WHAT YOU NEED TO DO: From the entries below, copy every line holding the word "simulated".

Data from robot episodes:

— start —

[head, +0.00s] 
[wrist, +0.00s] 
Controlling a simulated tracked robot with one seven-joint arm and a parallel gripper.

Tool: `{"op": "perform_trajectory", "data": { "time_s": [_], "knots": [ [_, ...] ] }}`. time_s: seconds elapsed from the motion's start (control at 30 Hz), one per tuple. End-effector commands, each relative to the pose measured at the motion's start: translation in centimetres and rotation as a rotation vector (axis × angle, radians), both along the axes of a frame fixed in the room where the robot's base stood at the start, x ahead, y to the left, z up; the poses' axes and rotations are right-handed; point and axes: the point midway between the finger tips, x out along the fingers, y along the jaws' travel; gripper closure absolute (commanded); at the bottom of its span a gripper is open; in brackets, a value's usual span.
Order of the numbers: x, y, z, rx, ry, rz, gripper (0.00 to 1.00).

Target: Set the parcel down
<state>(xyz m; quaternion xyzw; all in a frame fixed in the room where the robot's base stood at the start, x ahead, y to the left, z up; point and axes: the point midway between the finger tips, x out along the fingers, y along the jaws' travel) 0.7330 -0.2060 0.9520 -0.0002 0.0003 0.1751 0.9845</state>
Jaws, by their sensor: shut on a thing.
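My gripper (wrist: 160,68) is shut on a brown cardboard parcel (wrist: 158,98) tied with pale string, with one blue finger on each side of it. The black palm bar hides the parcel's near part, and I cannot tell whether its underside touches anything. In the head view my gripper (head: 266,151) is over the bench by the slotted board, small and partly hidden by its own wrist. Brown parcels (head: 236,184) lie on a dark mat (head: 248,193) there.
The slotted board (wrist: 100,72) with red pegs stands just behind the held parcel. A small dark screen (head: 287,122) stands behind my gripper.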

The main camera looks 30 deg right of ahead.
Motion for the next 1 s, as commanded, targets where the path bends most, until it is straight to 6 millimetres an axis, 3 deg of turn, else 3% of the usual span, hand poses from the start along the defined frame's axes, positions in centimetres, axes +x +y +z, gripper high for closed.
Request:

— end —
— start —

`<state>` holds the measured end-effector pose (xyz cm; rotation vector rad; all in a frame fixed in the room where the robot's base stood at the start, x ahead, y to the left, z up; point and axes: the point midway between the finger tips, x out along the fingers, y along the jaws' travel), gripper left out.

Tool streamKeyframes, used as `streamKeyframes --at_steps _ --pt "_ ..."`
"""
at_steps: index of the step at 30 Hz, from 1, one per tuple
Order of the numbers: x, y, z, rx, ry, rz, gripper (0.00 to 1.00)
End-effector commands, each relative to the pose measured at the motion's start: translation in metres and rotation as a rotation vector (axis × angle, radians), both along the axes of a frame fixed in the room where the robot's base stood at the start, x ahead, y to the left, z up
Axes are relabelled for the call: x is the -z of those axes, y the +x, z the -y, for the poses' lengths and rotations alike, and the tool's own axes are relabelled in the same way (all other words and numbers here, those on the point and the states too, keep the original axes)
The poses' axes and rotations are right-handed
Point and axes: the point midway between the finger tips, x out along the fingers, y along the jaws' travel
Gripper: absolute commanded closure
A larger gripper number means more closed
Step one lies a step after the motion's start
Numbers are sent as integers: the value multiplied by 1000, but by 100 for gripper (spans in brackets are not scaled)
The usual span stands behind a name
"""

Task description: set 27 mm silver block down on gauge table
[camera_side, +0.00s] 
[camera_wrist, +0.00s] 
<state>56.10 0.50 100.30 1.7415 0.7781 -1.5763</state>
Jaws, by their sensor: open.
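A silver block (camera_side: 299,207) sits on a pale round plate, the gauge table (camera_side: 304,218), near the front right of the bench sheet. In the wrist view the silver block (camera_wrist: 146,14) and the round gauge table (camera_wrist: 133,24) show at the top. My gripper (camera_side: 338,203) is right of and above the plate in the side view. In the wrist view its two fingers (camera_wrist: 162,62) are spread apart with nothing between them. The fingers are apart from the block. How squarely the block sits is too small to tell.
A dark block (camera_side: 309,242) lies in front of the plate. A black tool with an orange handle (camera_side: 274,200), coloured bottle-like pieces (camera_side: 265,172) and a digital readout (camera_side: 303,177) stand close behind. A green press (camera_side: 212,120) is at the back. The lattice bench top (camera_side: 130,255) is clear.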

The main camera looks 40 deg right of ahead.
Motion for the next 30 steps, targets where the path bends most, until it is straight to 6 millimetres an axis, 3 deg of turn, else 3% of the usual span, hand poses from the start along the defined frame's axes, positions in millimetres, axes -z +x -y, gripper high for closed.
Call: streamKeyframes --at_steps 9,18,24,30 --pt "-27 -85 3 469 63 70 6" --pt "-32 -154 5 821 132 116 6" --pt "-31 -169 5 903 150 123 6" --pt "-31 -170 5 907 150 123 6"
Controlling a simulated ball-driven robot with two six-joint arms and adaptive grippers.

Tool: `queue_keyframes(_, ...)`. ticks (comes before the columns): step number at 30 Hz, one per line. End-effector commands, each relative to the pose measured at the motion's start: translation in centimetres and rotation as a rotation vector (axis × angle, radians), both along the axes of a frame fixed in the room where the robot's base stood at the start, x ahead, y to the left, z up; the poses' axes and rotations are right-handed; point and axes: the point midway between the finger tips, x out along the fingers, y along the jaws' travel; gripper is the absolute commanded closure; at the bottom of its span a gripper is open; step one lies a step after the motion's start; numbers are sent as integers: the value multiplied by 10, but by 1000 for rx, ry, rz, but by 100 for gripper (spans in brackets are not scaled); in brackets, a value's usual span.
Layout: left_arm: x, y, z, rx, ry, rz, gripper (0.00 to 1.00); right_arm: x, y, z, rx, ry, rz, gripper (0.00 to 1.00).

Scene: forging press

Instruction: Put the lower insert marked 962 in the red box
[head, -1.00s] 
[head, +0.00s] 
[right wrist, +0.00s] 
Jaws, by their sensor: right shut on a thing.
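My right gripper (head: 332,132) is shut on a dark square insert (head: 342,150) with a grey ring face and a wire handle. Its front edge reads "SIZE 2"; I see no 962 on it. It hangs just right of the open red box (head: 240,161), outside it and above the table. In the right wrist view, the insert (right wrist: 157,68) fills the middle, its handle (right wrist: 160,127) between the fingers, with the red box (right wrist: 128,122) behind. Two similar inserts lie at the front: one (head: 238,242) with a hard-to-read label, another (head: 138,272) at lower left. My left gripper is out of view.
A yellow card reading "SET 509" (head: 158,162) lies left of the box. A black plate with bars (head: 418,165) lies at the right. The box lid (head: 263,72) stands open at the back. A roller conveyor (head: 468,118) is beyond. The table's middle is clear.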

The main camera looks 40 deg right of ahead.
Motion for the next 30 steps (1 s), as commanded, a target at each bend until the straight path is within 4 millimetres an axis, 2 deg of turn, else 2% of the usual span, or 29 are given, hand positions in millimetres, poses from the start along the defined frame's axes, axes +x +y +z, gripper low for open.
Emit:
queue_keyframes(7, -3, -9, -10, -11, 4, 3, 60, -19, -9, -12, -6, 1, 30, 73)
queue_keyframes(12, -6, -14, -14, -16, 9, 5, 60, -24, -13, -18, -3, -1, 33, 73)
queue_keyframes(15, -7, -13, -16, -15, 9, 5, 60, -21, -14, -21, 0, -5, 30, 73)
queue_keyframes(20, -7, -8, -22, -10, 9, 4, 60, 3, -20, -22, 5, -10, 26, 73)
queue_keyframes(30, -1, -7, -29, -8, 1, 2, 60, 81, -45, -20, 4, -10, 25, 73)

— end —

SOLUTION TO THE EXERCISE:
Controlling a simulated tracked robot with one seven-joint arm and a parallel gripper.
Controlling a simulated ball-driven robot with two six-joint arms and adaptive grippers.

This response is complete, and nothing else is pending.